[START OF Working data]

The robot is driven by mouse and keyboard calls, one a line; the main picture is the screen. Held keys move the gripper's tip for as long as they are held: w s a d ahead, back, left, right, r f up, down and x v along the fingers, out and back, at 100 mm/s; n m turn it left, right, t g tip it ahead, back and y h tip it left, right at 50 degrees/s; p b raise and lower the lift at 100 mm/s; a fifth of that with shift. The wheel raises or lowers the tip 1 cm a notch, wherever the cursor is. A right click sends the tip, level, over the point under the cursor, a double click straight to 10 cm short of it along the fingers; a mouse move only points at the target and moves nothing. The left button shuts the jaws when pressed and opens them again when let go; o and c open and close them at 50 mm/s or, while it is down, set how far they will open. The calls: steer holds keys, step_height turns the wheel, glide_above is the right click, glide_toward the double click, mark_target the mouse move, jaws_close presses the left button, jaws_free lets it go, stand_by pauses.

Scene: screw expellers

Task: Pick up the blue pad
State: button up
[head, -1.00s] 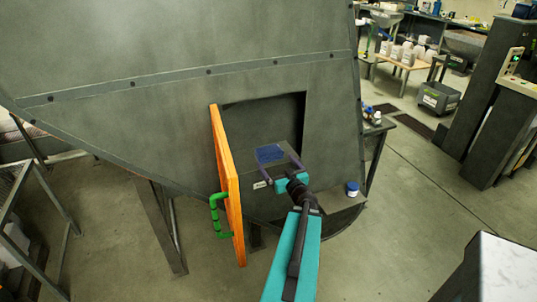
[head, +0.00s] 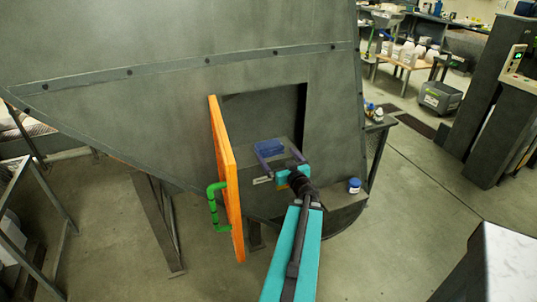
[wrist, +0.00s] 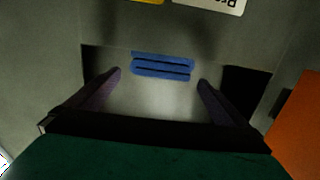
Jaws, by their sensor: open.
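The blue pad (head: 270,146) lies on a grey ledge (head: 284,126) in the opening of the large grey machine. In the wrist view the blue pad (wrist: 162,65) is a flat blue block with dark lines across it, ahead of the fingertips and between their lines. My gripper (head: 279,162) is open and empty just in front of the pad. In the wrist view its two purple fingers (wrist: 159,78) stand apart on either side. I cannot tell whether either finger touches the pad.
An orange door (head: 226,180) with a green handle (head: 215,206) stands open left of the opening. A small jar with a blue lid (head: 354,186) sits on the shelf at right. The machine's dark wall (head: 170,110) surrounds the opening.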

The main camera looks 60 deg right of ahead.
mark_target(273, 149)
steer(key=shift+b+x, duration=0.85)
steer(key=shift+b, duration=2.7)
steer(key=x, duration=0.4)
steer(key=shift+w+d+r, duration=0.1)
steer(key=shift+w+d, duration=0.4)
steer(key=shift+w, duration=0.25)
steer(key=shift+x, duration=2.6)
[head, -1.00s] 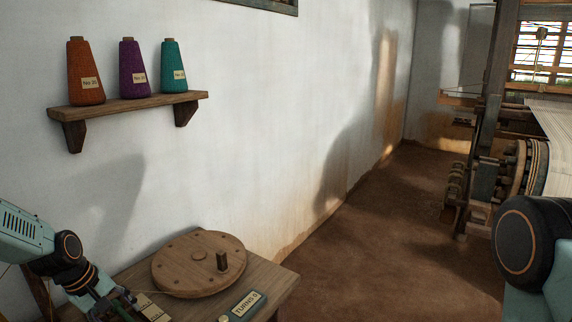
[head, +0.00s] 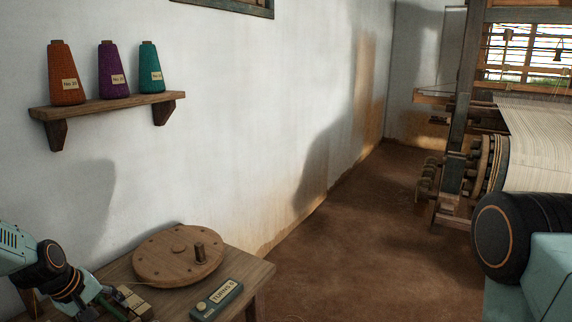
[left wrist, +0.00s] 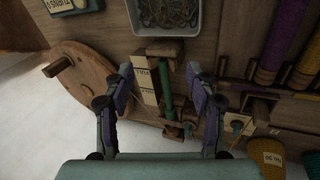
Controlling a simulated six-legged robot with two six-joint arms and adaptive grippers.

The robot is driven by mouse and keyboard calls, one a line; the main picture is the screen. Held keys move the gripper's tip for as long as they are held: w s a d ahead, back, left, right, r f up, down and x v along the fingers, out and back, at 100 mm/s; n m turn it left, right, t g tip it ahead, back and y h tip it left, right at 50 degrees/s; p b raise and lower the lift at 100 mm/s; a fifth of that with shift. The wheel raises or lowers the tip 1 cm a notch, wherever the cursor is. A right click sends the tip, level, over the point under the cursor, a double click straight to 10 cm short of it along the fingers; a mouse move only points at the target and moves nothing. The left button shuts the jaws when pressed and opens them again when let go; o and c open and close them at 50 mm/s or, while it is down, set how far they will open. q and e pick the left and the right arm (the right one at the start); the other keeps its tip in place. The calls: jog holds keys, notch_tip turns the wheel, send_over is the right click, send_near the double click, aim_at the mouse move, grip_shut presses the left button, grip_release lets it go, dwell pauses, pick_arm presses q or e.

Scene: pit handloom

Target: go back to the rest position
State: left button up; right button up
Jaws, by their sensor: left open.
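My left arm comes in from the left in the head view, low over the wooden table (head: 258,278). In the left wrist view my left gripper (left wrist: 160,85) is open, its two fingers apart above the table top. Between and just beyond the fingers are a pale labelled block (left wrist: 146,84) and a small wooden stand with a green rod (left wrist: 166,85). Nothing shows gripped. My right arm shows at the right edge of the head view, but its gripper is out of the picture.
A round wooden wheel with a peg (head: 178,256) and a green "TURNS" counter (head: 217,300) are on the table. Orange (head: 66,80), purple (head: 112,75) and teal (head: 151,72) cones stand on a wall shelf (head: 110,105). A loom (head: 465,150) stands right. Brown floor (head: 340,250) between is clear.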

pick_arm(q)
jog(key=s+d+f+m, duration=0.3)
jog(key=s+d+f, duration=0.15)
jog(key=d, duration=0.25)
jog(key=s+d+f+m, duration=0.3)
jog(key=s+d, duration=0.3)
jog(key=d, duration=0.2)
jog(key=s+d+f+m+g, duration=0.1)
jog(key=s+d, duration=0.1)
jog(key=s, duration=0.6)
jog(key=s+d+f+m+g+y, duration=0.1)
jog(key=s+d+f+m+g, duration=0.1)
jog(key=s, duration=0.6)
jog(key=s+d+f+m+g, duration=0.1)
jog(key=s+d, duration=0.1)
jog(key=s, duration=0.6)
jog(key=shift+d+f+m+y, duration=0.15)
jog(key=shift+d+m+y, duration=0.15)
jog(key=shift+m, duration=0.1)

[END OF Working data]

Set exercise: Output nothing except the lines from the one containing "Task: Pick up the blue pad" through the one containing "Controlling a simulated", both kept, with the pictures removed.

Response to this task:
Task: Pick up the blue pad
State: button up
[head, -1.00s] 
[head, +0.00s] 
[wrist, +0.00s] 
Jaws, by their sensor: open.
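The blue pad (head: 270,146) lies on a grey ledge (head: 284,126) in the opening of the large grey machine. In the wrist view the blue pad (wrist: 162,65) is a flat blue block with dark lines across it, ahead of the fingertips and between their lines. My gripper (head: 279,162) is open and empty just in front of the pad. In the wrist view its two purple fingers (wrist: 159,78) stand apart on either side. I cannot tell whether either finger touches the pad.
An orange door (head: 226,180) with a green handle (head: 215,206) stands open left of the opening. A small jar with a blue lid (head: 354,186) sits on the shelf at right. The machine's dark wall (head: 170,110) surrounds the opening.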

The main camera looks 60 deg right of ahead.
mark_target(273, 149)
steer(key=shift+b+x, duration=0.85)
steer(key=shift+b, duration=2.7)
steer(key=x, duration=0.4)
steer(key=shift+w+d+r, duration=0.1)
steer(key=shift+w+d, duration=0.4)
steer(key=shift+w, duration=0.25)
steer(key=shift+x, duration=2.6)
[head, -1.00s] 
[head, +0.00s] 
[left wrist, +0.00s] 
Controlling a simulated six-legged robot with two six-joint arms and adaptive grippers.

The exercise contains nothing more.